Concurring - Justice Clark
Yes, the acquisition violates Section 7. The record clearly establishes a 'reasonable probability' that competition may be substantially lessened. The line of commerce should be more simply defined as all shoes sold in ordinary retail stores, and the geographic market as the entire country. The integration of Brown's manufacturing with Kinney's 400 retail outlets would inevitably reduce the market available to small, independent manufacturers who previously supplied Kinney, thus lessening competition on a national basis.

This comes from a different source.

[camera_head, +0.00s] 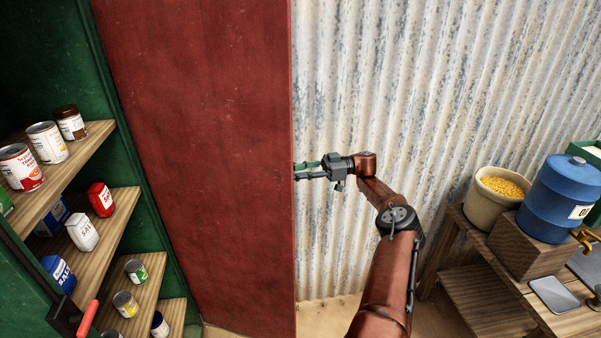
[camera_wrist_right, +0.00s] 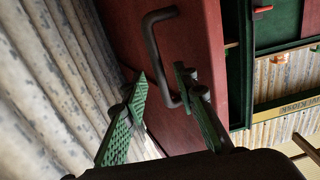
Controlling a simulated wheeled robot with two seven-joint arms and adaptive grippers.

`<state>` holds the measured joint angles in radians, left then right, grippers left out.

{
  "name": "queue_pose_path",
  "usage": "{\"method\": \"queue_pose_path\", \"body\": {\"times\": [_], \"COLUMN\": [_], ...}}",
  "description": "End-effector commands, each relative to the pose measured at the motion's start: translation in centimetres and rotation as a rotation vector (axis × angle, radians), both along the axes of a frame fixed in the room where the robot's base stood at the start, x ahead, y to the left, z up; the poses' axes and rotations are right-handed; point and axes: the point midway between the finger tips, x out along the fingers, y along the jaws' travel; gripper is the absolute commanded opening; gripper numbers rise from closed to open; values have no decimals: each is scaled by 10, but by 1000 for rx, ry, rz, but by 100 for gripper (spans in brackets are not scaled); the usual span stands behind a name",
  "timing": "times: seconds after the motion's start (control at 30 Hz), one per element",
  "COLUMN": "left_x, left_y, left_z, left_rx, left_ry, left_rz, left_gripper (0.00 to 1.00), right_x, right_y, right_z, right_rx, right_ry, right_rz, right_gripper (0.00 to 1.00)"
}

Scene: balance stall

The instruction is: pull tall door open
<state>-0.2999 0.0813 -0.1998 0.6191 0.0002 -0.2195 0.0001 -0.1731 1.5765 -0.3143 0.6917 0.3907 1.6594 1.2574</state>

Dissenting in part and concurring in part - Justice Harlan
While concurring in the judgment that the merger is illegal, Justice Harlan would have dismissed the appeal for lack of jurisdiction because the District Court's order was not a 'final judgment' until a specific divestiture plan was approved. On the merits, he agrees the merger is unlawful based solely on its vertical effects. The foreclosure of independent manufacturers from the substantial market represented by Kinney's retail stores is sufficient to condemn the merger. However, he finds the statistics in the record unconvincing as to any broader trend toward oligopoly and believes the majority's opinion goes far beyond what is necessary to decide the case.
Analysis:
Brown Shoe was the Supreme Court's first major interpretation of the 1950 Celler-Kefauver amendments to Section 7 of the Clayton Act, establishing a framework for modern merger analysis. The decision created a strong presumption against mergers, even those involving relatively small market shares, if they occurred in industries showing a trend toward concentration. It introduced the influential 'practical indicia' test for defining relevant submarkets and signaled that courts would broadly protect competition to preserve a market structure of small, independent businesses, thereby setting a high bar for mergers for the next two decades.